Short problem: In the records below, begin at the line containing "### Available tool" and end at the line containing "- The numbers"; quote every line in that span exactly, including both boundary lines, and no others.

Listing:
<<<<

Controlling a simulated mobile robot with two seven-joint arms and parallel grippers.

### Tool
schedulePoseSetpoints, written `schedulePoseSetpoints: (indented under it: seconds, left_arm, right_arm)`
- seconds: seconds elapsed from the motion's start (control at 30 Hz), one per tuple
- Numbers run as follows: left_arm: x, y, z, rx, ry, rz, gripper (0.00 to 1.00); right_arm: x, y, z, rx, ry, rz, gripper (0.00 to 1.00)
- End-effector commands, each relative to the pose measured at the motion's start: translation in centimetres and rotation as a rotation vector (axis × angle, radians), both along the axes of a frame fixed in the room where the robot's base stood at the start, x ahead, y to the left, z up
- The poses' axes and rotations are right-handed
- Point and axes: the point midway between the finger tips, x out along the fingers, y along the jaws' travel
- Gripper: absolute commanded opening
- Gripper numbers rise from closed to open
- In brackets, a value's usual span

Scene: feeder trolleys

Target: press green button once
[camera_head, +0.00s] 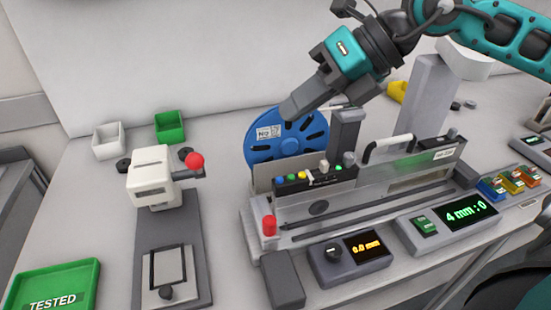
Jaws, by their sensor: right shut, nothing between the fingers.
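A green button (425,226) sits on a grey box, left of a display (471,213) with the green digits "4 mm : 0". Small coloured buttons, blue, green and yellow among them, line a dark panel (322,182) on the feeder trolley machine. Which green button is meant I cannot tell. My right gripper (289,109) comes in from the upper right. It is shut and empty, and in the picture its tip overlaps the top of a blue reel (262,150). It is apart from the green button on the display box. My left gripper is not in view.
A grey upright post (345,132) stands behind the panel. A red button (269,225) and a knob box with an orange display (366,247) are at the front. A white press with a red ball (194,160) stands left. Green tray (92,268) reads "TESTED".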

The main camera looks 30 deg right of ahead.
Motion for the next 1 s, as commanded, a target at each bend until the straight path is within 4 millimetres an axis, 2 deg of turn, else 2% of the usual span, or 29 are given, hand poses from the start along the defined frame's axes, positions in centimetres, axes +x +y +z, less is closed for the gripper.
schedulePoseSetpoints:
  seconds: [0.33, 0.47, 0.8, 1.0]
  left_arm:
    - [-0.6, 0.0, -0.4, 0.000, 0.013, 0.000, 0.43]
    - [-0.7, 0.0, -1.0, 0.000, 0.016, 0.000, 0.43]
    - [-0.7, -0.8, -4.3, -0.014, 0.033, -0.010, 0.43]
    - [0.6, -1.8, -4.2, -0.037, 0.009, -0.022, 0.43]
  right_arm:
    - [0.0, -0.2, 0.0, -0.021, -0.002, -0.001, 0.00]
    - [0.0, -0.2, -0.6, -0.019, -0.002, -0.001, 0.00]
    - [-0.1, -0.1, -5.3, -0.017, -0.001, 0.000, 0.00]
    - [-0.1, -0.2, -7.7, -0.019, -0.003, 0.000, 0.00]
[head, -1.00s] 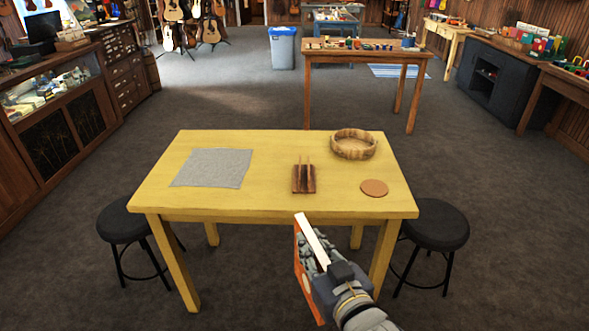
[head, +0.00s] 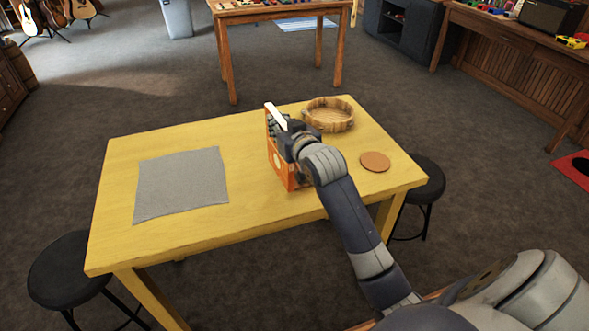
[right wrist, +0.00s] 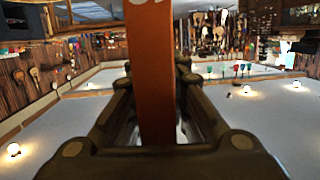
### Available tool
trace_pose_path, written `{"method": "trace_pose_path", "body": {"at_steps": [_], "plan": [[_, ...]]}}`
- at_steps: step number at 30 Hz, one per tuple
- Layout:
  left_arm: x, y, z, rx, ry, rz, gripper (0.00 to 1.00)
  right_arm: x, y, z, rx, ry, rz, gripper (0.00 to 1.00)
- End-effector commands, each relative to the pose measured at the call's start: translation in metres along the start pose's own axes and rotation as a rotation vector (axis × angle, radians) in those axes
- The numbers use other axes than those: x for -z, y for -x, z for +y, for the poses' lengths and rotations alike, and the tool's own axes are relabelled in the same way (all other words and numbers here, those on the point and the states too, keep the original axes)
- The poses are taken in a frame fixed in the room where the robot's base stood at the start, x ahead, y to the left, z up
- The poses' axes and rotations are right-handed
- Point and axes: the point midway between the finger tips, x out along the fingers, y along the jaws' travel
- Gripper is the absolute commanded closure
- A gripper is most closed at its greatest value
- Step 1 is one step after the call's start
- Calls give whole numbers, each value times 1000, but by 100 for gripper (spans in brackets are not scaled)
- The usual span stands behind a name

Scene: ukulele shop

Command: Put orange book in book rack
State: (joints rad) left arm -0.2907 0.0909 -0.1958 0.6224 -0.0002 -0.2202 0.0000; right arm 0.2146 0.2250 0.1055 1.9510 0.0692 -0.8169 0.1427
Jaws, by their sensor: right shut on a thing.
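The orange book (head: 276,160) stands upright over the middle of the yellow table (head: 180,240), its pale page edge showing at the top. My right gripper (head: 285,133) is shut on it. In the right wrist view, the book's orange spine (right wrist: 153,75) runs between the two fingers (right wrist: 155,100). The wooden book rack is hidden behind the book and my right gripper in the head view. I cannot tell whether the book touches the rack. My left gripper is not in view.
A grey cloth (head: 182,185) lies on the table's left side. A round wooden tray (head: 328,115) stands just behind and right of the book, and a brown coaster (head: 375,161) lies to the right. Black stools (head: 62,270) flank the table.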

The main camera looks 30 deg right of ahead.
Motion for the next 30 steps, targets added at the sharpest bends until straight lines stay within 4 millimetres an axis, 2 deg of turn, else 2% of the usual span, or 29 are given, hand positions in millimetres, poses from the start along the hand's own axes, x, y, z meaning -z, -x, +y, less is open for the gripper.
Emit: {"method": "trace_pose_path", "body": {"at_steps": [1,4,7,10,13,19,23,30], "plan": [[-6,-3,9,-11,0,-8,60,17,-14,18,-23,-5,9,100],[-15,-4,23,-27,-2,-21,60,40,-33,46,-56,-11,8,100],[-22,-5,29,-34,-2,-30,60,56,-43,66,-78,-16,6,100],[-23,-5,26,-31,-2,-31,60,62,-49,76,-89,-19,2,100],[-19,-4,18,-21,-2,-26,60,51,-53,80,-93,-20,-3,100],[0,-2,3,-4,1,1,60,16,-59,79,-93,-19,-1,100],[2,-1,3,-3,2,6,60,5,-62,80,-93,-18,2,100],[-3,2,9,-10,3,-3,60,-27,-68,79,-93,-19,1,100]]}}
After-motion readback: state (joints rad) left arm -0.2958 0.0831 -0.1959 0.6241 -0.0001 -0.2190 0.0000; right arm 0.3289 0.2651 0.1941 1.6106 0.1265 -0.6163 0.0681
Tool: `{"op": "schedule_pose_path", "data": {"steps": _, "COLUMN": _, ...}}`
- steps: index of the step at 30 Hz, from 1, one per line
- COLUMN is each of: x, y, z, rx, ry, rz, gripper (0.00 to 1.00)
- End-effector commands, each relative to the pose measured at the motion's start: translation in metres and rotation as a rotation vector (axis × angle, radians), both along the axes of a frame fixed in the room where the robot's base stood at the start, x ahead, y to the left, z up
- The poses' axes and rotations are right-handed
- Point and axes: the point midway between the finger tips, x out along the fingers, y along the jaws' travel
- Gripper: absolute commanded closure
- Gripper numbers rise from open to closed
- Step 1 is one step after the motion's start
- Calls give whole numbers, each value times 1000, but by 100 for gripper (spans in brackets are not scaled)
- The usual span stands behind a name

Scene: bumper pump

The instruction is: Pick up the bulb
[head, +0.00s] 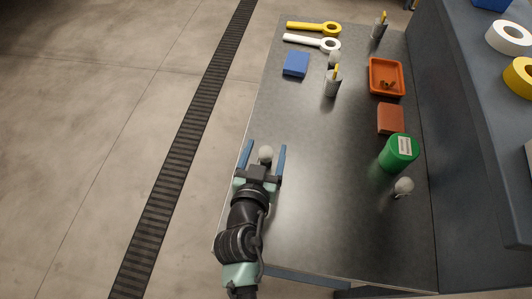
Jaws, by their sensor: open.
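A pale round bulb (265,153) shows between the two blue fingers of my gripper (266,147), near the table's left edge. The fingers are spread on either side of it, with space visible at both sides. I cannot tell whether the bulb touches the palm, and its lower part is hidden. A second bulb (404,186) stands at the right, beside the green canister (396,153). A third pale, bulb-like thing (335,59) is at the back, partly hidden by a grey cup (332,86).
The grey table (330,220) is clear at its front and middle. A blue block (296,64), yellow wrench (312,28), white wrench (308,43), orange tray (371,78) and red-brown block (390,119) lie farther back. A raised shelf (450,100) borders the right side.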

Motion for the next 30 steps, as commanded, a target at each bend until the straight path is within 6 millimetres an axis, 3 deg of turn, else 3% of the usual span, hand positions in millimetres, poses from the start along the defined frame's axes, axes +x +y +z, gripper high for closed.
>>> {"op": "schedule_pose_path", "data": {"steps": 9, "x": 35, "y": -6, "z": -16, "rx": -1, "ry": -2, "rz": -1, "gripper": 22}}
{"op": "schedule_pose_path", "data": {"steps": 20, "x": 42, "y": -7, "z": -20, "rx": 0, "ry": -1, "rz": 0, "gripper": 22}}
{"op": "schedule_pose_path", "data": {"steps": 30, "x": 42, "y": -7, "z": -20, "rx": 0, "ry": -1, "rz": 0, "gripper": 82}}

>>>>

Solution:
### Available tool
trace_pose_path, written `{"method": "trace_pose_path", "body": {"at_steps": [_], "plan": [[_, ...]]}}`
- at_steps: step number at 30 Hz, one per tuple
- Layout:
  left_arm: x, y, z, rx, ry, rz, gripper (0.00 to 1.00)
  right_arm: x, y, z, rx, ry, rz, gripper (0.00 to 1.00)
- End-effector commands, each relative to the pose measured at the call's start: translation in metres along the start pose's own axes and rotation as a rotation vector (axis × angle, radians) in those axes
- The numbers use other axes than those: x for -z, y for -x, z for +y, for the poses' lengths and rotations alike, and the tool's own axes are relabelled in the same way (all other words and numbers here, those on the point and the states too, keep the original axes)

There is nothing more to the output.